### WHAT IS ASKED
Please repeat only the stretch of records running from the first line through the line that contains "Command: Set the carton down".

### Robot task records

--------

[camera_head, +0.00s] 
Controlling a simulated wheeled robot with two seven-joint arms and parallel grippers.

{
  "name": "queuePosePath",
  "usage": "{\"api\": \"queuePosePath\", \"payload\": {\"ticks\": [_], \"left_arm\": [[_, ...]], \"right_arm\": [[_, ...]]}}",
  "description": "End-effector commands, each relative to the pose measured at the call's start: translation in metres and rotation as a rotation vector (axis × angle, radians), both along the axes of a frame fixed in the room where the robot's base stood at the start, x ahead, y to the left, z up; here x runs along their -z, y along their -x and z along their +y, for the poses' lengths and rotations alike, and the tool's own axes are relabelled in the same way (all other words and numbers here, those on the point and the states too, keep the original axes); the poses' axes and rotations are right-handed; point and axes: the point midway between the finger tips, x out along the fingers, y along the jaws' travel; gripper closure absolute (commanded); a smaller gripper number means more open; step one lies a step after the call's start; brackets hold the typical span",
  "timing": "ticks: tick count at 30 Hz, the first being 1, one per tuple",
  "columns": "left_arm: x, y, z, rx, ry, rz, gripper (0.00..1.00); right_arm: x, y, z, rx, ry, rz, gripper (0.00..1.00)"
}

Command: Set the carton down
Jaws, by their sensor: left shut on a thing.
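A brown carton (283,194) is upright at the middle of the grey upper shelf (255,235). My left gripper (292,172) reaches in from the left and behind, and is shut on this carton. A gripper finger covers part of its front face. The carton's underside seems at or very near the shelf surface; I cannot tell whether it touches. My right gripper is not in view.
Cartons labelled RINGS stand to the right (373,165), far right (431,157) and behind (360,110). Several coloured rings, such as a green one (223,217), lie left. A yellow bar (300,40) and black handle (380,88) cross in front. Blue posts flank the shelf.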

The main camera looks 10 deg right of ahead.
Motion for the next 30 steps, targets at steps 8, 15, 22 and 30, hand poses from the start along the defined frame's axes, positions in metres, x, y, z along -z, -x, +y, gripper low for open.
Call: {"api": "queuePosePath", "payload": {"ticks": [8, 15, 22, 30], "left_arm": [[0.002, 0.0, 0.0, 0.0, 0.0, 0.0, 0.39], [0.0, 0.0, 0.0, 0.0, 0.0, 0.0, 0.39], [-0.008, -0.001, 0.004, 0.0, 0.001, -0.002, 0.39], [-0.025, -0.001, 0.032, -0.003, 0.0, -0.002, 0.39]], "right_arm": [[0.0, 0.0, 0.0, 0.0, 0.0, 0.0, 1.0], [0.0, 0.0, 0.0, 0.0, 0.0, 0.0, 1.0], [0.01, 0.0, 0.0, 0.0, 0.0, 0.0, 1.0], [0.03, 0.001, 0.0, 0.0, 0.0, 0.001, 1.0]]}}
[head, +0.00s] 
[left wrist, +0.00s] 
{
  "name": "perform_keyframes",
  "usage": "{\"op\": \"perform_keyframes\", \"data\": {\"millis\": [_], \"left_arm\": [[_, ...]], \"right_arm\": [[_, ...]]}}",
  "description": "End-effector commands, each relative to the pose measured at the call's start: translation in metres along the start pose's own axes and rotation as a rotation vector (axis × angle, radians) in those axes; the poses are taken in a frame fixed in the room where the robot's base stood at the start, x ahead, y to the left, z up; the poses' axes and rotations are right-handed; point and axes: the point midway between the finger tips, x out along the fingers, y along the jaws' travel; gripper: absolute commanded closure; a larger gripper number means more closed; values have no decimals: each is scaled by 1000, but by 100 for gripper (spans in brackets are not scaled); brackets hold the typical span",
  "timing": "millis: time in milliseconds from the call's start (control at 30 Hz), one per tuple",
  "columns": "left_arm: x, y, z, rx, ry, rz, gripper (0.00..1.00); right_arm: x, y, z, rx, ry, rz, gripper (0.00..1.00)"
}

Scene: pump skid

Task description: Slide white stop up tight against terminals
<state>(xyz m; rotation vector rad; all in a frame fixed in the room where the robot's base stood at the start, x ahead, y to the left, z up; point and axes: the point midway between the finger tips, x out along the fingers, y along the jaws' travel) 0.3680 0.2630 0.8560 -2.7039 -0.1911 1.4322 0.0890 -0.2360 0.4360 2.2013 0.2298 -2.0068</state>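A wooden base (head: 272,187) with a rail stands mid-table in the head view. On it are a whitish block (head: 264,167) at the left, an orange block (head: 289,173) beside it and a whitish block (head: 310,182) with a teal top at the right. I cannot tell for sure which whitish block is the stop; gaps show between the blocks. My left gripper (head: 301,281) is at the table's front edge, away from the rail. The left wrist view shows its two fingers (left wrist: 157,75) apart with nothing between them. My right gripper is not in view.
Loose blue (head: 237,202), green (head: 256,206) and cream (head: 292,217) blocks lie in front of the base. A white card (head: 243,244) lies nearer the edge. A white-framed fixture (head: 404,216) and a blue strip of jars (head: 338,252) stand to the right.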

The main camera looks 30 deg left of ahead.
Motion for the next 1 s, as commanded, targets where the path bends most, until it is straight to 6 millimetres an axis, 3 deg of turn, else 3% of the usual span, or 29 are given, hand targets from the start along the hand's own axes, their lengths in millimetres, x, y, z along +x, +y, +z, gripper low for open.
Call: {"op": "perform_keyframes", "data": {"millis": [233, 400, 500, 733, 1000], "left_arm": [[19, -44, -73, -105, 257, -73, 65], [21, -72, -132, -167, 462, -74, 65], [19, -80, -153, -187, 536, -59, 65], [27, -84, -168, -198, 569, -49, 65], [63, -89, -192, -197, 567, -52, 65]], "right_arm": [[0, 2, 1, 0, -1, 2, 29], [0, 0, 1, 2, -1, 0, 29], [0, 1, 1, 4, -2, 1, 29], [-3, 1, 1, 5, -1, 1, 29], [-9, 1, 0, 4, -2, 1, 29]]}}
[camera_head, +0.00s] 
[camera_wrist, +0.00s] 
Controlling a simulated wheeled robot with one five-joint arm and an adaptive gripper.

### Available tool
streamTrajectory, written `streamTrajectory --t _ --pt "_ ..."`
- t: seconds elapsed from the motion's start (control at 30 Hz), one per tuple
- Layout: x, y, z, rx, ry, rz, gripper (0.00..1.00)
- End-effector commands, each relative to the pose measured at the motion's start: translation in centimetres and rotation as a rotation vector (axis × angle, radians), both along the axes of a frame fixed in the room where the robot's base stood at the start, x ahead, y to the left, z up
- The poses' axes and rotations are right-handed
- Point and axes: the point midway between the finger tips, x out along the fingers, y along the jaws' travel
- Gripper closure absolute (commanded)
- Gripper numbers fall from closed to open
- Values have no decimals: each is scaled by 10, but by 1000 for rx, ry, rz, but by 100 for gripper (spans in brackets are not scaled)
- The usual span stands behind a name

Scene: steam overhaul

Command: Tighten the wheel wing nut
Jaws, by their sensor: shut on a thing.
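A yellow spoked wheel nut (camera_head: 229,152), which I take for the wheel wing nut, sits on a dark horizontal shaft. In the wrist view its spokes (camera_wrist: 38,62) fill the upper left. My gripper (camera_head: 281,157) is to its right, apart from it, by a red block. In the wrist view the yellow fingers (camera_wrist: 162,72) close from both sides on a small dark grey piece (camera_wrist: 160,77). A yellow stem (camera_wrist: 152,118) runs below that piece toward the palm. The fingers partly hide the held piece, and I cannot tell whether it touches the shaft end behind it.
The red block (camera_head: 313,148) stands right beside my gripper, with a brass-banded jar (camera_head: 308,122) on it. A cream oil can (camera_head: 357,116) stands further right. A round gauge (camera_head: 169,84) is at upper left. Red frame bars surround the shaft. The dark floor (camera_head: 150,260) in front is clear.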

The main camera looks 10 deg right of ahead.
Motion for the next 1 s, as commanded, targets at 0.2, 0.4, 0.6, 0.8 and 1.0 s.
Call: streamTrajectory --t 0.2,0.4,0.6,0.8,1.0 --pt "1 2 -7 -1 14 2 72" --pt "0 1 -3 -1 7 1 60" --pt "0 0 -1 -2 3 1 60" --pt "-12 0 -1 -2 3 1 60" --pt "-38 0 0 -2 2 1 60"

--------

### RESULT
[camera_head, +0.00s] 
Controlling a simulated wheeled robot with two seven-joint arms and parallel grippers.

{
  "name": "queuePosePath",
  "usage": "{\"api\": \"queuePosePath\", \"payload\": {\"ticks\": [_], \"left_arm\": [[_, ...]], \"right_arm\": [[_, ...]]}}",
  "description": "End-effector commands, each relative to the pose measured at the call's start: translation in metres and rotation as a rotation vector (axis × angle, radians), both along the axes of a frame fixed in the room where the robot's base stood at the start, x ahead, y to the left, z up; here x runs along their -z, y along their -x and z along their +y, for the poses' lengths and rotations alike, and the tool's own axes are relabelled in the same way (all other words and numbers here, those on the point and the states too, keep the original axes); the poses' axes and rotations are right-handed; point and axes: the point midway between the finger tips, x out along the fingers, y along the jaws' travel; gripper closure absolute (commanded); a smaller gripper number means more open; step one lies a step after the call's start; brackets hold the typical span",
  "timing": "ticks: tick count at 30 Hz, the first being 1, one per tuple",
  "columns": "left_arm: x, y, z, rx, ry, rz, gripper (0.00..1.00); right_arm: x, y, z, rx, ry, rz, gripper (0.00..1.00)"
}

Command: Set the carton down

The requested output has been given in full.